Eine auf dem Festplatz/Markt geltende Verpackungssteuer ginge also zu Lasten der Gäste und würde damit dem Ziel vieler Akteure (übrigens auch dem des Bundesgesetzgebers), den Besuch auf Volksfesten und Märkten für alle erschwinglich zu halten, zuwiderlaufen.
Weiterhin möchten wir den enormen, bürokratischen Aufwand zu bedenken geben, den die Kommunen den reisenden Gastronomen und Händlern, aber auch sich selbst zumuten würden, wenn es keine Ausnahme gäbe. Jeder Endverkäufer auf der Kirmes oder dem Weihnachtsmarkt müsste eine Steuererklärung abgeben und damit Rechenschaft über einen Zeitraum ablegen, der nicht das ganze Jahr, sondern eben nur ein paar Tage oder wenige Wochen beträgt.
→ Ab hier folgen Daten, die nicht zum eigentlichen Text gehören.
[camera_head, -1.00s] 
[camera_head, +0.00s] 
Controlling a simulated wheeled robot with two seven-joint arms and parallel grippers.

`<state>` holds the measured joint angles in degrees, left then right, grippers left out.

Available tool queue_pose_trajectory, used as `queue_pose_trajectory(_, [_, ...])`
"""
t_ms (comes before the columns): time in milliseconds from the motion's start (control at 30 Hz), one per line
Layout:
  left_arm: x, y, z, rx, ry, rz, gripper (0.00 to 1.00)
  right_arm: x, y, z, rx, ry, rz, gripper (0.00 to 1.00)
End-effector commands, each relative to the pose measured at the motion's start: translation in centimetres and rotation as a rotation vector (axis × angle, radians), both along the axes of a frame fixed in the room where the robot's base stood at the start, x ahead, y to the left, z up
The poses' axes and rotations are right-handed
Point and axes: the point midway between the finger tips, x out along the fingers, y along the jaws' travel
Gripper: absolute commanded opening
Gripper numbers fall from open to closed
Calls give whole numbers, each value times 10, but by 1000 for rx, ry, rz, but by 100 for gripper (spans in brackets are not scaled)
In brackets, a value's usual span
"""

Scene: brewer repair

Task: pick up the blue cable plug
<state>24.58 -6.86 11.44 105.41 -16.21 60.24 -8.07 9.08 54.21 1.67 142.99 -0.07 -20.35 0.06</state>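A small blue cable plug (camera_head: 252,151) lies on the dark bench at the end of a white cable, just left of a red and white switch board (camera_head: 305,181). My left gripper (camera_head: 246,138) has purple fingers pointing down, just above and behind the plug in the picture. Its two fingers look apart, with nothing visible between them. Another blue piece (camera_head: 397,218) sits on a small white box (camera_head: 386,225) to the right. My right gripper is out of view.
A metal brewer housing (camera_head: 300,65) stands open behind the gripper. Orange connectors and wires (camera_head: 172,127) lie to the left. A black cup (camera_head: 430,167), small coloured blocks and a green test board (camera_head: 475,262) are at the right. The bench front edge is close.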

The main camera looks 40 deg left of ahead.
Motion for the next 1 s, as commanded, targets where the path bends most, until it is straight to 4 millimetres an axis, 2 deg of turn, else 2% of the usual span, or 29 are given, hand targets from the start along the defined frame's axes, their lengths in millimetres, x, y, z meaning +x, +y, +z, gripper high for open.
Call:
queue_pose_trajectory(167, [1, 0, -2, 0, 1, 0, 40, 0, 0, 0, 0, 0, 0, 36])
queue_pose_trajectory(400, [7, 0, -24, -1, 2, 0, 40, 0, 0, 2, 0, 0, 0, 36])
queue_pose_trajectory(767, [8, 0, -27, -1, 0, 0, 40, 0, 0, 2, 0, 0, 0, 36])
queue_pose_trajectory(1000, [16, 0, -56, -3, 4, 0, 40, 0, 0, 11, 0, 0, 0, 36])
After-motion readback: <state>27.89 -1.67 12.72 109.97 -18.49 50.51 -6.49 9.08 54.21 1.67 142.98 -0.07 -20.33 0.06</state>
Dies gilt dann auch für Reisende, die dort nur gastieren, vor Ort also weder steuer- noch melderechtlich überhaupt registriert sind. Wir ahnen, dass eine solche Praxis gerade dem entgegenläuft, was doch längst überfällig ist: Abbau von Bürokratie!
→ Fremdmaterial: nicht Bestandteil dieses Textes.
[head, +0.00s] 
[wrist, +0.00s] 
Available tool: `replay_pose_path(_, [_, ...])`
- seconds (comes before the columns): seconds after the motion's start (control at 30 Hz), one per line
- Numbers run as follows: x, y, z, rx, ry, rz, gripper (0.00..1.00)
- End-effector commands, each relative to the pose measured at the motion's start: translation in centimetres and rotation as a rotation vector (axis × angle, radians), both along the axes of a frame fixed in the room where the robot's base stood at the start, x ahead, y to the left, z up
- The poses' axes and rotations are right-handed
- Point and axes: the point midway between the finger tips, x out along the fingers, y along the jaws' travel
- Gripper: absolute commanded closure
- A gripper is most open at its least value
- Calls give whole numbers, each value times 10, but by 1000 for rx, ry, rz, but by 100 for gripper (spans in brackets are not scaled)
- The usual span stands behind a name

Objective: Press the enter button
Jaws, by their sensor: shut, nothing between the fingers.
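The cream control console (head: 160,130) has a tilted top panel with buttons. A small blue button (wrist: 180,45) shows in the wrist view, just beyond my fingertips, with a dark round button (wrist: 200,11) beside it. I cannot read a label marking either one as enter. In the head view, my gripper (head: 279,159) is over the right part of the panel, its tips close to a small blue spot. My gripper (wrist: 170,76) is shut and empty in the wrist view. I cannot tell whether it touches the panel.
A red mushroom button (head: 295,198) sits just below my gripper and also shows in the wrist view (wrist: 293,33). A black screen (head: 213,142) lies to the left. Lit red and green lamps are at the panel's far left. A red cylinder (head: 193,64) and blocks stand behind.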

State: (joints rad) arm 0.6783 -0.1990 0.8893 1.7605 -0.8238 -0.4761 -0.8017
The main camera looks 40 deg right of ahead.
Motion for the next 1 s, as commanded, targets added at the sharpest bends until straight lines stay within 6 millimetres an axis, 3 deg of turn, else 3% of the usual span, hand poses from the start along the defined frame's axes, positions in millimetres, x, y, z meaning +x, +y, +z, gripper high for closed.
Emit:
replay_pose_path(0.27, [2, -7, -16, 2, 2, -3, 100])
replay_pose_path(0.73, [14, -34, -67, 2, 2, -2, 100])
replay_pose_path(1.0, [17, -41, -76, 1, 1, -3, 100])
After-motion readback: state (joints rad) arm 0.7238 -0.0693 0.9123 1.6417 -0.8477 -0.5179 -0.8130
Ganz klar: Auch die Schausteller und Schaustellerinnen fühlen sich dem Schutz und Erhalt unserer Umwelt verpflichtet. Überall dort, wo es möglich und sinnvoll ist, setzen sie schon seit Jahren Mehrweggeschirr ein, nutzen kompostierbare Materialien oder verzichten mit der Bratwurst im Brötchen komplett auf Verpackung.
Weiter geblickt: Der Einsatz stromsparender Technik im Bereich der Beleuchtung (LEDs), Antriebsaggregate, Kühlungen usw. ist längst Standard auf Volksfesten und hat zu einer sukzessiven und relevanten Reduzierung des Energieverbrauchs geführt. Über den Stand der Nachhaltigkeit auf hiesigen Volksfesten informiert das neue DSB-Erklärvideo.
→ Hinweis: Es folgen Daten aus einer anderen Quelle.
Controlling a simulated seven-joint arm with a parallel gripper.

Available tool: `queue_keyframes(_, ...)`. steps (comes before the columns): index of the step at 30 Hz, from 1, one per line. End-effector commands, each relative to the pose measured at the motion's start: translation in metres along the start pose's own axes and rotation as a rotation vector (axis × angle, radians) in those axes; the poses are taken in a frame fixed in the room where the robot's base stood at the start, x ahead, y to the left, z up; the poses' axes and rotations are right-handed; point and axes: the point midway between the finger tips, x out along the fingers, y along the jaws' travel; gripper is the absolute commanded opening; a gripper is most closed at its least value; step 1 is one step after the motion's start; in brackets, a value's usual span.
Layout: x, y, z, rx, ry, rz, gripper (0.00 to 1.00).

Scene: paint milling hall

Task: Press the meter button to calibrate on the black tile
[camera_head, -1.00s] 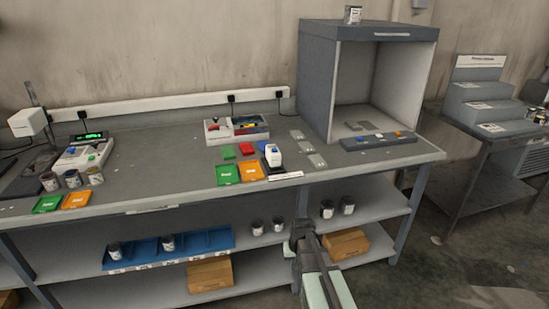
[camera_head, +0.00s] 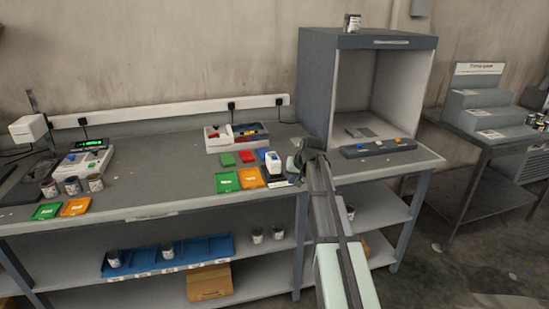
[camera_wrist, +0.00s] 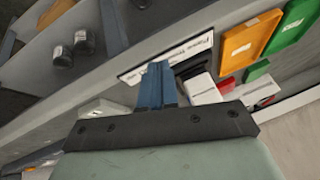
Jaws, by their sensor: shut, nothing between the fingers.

Nach alledem mahnen wir an, kein neues Bürokratiemonster zu erschaffen – und bei eventuellem Erlass einer solchen Steuer den Bereich der Märkte und Feste auszunehmen.
In Tübingen, wo der Weihnachtsmarkt nur drei Tage dauert, beträgt die Befreiung zehn Tage. Anderenorts sollte sie ebenfalls im Einklang mit den entsprechenden, aber meist längeren Veranstaltungszeiten stehen.